[Manipulation episode records]
----------------
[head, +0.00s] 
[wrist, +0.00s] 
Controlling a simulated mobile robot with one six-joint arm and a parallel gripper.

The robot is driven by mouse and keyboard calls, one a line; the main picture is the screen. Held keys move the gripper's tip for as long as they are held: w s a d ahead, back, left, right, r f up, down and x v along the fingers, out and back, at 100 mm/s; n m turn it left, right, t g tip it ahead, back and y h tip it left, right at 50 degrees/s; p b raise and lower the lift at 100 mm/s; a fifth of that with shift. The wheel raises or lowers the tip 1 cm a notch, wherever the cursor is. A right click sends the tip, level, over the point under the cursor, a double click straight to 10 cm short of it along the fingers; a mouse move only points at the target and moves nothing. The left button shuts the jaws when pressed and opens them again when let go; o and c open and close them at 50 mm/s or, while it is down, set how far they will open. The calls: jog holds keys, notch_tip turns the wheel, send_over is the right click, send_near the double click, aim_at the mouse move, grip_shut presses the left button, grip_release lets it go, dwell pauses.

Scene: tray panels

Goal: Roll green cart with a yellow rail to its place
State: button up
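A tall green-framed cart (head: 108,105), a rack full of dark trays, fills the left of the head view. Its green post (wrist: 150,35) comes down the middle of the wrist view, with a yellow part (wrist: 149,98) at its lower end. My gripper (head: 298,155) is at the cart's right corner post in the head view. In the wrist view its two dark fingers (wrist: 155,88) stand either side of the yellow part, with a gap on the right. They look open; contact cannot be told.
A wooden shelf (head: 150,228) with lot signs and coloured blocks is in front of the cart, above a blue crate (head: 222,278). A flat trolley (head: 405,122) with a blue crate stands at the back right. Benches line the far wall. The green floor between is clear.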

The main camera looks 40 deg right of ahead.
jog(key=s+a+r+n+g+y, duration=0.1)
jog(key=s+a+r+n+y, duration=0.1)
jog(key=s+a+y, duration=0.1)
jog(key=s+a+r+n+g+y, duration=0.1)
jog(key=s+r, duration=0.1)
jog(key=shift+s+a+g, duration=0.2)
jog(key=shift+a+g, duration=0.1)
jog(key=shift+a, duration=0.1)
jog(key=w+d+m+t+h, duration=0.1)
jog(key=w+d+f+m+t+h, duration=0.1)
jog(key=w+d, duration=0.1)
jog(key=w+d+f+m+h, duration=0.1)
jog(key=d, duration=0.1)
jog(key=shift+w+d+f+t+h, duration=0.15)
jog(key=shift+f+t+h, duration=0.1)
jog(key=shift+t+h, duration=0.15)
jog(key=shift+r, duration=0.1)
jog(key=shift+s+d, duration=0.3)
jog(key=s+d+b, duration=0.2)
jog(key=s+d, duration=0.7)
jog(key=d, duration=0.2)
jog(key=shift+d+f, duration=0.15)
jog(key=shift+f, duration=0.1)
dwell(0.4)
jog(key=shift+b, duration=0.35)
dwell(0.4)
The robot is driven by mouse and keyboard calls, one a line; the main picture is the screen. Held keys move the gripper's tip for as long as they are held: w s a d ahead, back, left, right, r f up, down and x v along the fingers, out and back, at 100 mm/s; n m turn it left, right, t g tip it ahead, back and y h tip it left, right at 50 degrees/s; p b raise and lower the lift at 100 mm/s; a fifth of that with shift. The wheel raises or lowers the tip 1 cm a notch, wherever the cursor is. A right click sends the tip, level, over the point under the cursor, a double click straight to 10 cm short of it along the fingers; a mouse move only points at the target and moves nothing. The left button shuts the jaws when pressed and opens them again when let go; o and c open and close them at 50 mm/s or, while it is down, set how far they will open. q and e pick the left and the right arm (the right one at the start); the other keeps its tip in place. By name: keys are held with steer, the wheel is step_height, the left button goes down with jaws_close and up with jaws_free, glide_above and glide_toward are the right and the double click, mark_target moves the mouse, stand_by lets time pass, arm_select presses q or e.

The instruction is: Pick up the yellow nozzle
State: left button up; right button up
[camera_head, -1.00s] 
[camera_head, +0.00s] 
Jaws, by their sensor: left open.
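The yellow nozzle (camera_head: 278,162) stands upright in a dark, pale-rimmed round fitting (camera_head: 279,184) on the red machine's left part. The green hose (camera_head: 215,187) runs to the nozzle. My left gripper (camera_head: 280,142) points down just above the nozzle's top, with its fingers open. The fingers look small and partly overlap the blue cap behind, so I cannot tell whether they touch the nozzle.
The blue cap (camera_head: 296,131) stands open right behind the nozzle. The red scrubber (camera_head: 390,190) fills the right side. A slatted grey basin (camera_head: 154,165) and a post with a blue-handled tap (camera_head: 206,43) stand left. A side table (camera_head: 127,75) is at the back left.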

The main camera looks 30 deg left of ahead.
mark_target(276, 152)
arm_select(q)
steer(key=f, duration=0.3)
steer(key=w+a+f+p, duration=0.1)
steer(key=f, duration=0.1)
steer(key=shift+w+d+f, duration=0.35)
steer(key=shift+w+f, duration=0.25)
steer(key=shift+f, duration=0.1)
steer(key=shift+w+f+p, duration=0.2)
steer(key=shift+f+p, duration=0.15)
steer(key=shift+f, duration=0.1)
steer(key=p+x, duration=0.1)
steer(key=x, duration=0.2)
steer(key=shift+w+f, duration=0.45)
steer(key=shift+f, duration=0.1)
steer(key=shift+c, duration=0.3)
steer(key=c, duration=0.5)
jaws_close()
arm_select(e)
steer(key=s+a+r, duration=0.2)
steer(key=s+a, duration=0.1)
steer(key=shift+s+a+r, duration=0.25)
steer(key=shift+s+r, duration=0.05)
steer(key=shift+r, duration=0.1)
----------------
## REQUIRED WORK
Write every entry out again exactly.

## FINISHED TASK
[head, +0.00s] 
[wrist, +0.00s] 
Controlling a simulated mobile robot with one six-joint arm and a parallel gripper.

The robot is driven by mouse and keyboard calls, one a line; the main picture is the screen. Held keys move the gripper's tip for as long as they are held: w s a d ahead, back, left, right, r f up, down and x v along the fingers, out and back, at 100 mm/s; n m turn it left, right, t g tip it ahead, back and y h tip it left, right at 50 degrees/s; p b raise and lower the lift at 100 mm/s; a fifth of that with shift. The wheel raises or lowers the tip 1 cm a notch, wherever the cursor is. A right click sends the tip, level, over the point under the cursor, a double click straight to 10 cm short of it along the fingers; a mouse move only points at the target and moves nothing. The left button shuts the jaws when pressed and opens them again when let go; o and c open and close them at 50 mm/s or, while it is down, set how far they will open. The calls: jog holds keys, notch_tip turns the wheel, send_over is the right click, send_near the double click, aim_at the mouse move, grip_shut presses the left button, grip_release lets it go, dwell pauses.

Scene: tray panels

Goal: Roll green cart with a yellow rail to its place
State: button up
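A tall green-framed cart (head: 108,105), a rack full of dark trays, fills the left of the head view. Its green post (wrist: 150,35) comes down the middle of the wrist view, with a yellow part (wrist: 149,98) at its lower end. My gripper (head: 298,155) is at the cart's right corner post in the head view. In the wrist view its two dark fingers (wrist: 155,88) stand either side of the yellow part, with a gap on the right. They look open; contact cannot be told.
A wooden shelf (head: 150,228) with lot signs and coloured blocks is in front of the cart, above a blue crate (head: 222,278). A flat trolley (head: 405,122) with a blue crate stands at the back right. Benches line the far wall. The green floor between is clear.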

The main camera looks 40 deg right of ahead.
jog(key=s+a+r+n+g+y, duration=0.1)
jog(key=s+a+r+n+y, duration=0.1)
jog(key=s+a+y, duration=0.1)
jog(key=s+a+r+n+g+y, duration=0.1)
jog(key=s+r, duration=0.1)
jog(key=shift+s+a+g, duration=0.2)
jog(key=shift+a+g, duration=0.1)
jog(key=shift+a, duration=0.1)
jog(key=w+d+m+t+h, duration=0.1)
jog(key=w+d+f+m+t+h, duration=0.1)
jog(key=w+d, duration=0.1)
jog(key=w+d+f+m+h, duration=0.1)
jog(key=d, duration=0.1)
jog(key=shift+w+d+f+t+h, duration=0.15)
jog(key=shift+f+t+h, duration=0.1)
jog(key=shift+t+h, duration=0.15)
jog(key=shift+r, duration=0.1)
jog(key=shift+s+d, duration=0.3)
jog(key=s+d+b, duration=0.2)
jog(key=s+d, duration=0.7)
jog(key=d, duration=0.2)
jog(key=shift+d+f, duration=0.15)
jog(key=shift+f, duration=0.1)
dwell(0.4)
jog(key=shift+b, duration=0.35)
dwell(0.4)
The robot is driven by mouse and keyboard calls, one a line; the main picture is the screen. Held keys move the gripper's tip for as long as they are held: w s a d ahead, back, left, right, r f up, down and x v along the fingers, out and back, at 100 mm/s; n m turn it left, right, t g tip it ahead, back and y h tip it left, right at 50 degrees/s; p b raise and lower the lift at 100 mm/s; a fifth of that with shift. The wheel raises or lowers the tip 1 cm a notch, wherever the cursor is. A right click sends the tip, level, over the point under the cursor, a double click straight to 10 cm short of it along the fingers; a mouse move only points at the target and moves nothing. The left button shuts the jaws when pressed and opens them again when let go; o and c open and close them at 50 mm/s or, while it is down, set how far they will open. q and e pick the left and the right arm (the right one at the start); the other keeps its tip in place. By name: keys are held with steer, the wheel is step_height, the left button goes down with jaws_close and up with jaws_free, glide_above and glide_toward are the right and the double click, mark_target moves the mouse, stand_by lets time pass, arm_select presses q or e.

The instruction is: Pick up the yellow nozzle
State: left button up; right button up
[camera_head, -1.00s] 
[camera_head, +0.00s] 
Jaws, by their sensor: left open.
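The yellow nozzle (camera_head: 278,162) stands upright in a dark, pale-rimmed round fitting (camera_head: 279,184) on the red machine's left part. The green hose (camera_head: 215,187) runs to the nozzle. My left gripper (camera_head: 280,142) points down just above the nozzle's top, with its fingers open. The fingers look small and partly overlap the blue cap behind, so I cannot tell whether they touch the nozzle.
The blue cap (camera_head: 296,131) stands open right behind the nozzle. The red scrubber (camera_head: 390,190) fills the right side. A slatted grey basin (camera_head: 154,165) and a post with a blue-handled tap (camera_head: 206,43) stand left. A side table (camera_head: 127,75) is at the back left.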

The main camera looks 30 deg left of ahead.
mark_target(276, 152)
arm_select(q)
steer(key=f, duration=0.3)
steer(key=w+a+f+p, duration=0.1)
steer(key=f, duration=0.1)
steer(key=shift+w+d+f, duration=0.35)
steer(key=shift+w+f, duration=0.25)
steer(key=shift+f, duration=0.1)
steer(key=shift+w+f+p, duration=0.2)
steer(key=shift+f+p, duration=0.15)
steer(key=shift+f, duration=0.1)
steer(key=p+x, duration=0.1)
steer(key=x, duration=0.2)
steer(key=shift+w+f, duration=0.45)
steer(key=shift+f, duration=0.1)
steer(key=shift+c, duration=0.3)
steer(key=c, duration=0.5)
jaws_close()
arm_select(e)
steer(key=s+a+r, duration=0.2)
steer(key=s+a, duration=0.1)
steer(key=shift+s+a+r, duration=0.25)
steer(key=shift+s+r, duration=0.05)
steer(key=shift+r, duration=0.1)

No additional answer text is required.